After masked Russian troops seized government buildings in the Crimea province of Ukraine that hosts the Russian Black Sea Fleet, the Western alliance thus imposed sanctions targeting Putin’s inner circle. He responded by annexing Crimea and increasing his military support to separatist rebels in Russian-speaking regions of eastern Ukraine. Following the recent tragic downing of Malaysian Airlines Flight 17 with the loss of nearly 300 innocent civilians, U.S. officials attempted to shame Russia into standing down by releasing intelligence indicating that the Ukrainian rebels shot the airliner down with a sophisticated, Russian-supplied SA-11 surface-to-air missile battery. Putin’s response was to pour even more heavy weaponry, to include rocket launchers, into eastern Ukraine.
Last week U.S. and European leaders issued another shot across Moscow’s bow by announcing far broader sanctions targeting Russia’s energy, financial and defense sectors, even as Russian troops once again mass on the Ukrainian border and, according to U.S. intelligence officials, launch artillery barrages from Russian territory targeting Ukrainian forces.
And if the recent past is prologue, Putin will not respond by backing down this time either.
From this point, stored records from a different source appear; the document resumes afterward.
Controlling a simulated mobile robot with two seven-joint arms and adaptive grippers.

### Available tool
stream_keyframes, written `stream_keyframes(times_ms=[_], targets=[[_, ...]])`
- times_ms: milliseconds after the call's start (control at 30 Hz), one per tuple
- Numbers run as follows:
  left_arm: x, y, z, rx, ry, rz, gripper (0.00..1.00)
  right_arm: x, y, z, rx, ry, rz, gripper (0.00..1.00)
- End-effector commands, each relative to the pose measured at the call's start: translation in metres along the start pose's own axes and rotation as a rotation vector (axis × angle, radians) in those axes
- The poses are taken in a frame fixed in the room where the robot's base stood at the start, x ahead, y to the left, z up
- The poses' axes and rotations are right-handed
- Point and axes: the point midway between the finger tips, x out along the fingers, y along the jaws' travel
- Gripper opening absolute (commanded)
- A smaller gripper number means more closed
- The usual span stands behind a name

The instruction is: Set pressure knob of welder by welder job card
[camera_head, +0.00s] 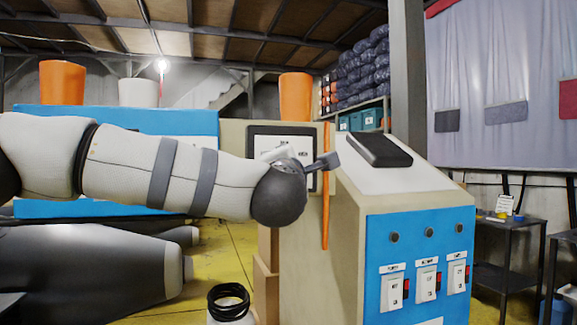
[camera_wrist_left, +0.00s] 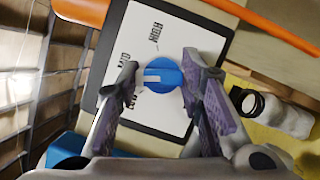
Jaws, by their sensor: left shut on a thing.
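The blue round pressure knob (camera_wrist_left: 168,76) sits on a white dial plate (camera_wrist_left: 190,32) with a dark frame. Its pale pointer bar points left in the left wrist view. Several dark labels lie around it; the upper one seems to read HIGH, the others are too small or partly covered to read. My left gripper (camera_wrist_left: 160,68) is shut on the knob, one finger on either side. In the head view my left gripper (camera_head: 322,163) reaches the framed dial plate (camera_head: 265,142) on the beige machine's side; the knob is hidden there. My right gripper is not in view.
An orange bar (camera_head: 326,230) stands upright close beside my left gripper. A sloped cabinet (camera_head: 445,188) with a blue switch panel (camera_head: 410,265) is right of it. A black coil (camera_head: 228,300) sits below.

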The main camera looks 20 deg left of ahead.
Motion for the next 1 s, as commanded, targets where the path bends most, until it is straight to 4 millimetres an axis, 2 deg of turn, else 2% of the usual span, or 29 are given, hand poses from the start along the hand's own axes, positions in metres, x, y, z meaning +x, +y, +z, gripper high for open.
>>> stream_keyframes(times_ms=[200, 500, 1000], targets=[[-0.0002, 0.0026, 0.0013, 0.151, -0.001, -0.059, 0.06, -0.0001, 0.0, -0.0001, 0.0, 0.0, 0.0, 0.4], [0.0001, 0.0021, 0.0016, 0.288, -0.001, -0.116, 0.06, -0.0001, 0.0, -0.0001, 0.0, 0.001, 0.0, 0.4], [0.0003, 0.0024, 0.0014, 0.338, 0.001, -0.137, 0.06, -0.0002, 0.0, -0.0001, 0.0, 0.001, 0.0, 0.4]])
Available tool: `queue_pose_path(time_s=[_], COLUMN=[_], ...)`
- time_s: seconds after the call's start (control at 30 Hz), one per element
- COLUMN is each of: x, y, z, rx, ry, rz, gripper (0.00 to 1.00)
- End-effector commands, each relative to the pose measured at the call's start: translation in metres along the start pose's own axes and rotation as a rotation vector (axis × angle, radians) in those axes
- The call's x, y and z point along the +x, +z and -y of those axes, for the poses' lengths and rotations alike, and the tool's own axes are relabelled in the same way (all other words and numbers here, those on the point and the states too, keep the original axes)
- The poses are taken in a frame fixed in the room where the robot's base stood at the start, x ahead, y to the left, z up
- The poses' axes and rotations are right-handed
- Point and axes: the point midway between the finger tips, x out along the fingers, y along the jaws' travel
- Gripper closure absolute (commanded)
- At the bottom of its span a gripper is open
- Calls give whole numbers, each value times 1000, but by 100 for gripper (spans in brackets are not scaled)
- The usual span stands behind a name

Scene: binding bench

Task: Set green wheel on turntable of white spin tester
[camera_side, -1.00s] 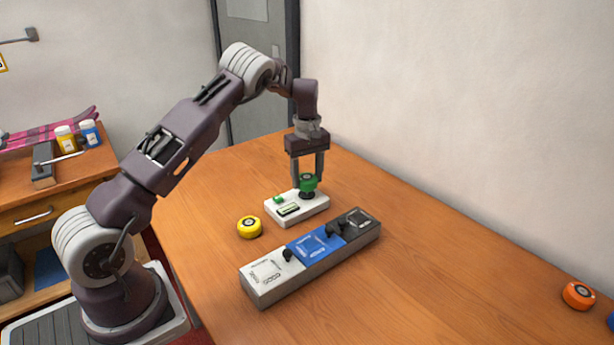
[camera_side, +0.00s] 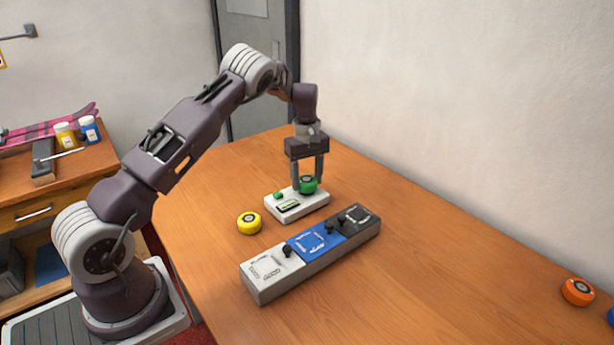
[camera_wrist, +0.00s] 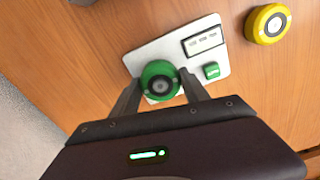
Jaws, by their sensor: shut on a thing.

Senior U.S. military officials say they have become convinced that, after a two-decade period in which NATO moved eastward, Putin is pushing back broadly, testing his and Russia’s limits. He is, in other words, acting out of a strategy that goes well beyond his moves into Ukraine. “I’ve been convinced for a long time that Putin is hell-bent on recreating the Soviet empire, and his aggressive pursuit of that goal won’t stop until the West stands up to him,” Gen. Joseph Ralston, the former Supreme Allied Commander, Europe, said in an interview.
What could ensue is a new kind of brinksmanship that has echoes of the Cold War. “Russia has made a decision to change the accepted [international] order and the sanctity of sovereign nations, and my fear is that Putin may actually light a fire that he loses control of,” said General Martin Dempsey, chairman of the Joint Chiefs of Staff, speaking recently at the Aspen Security Forum. He noted that Moscow continues to stoke ethnic nationalism in enclaves of Russian-speaking peoples throughout Eastern Europe. “There’s a rising tide of nationalism in Europe right now that has been created in many ways by these Russian activities, and nationalism can be a very dangerous instinct and impulse.”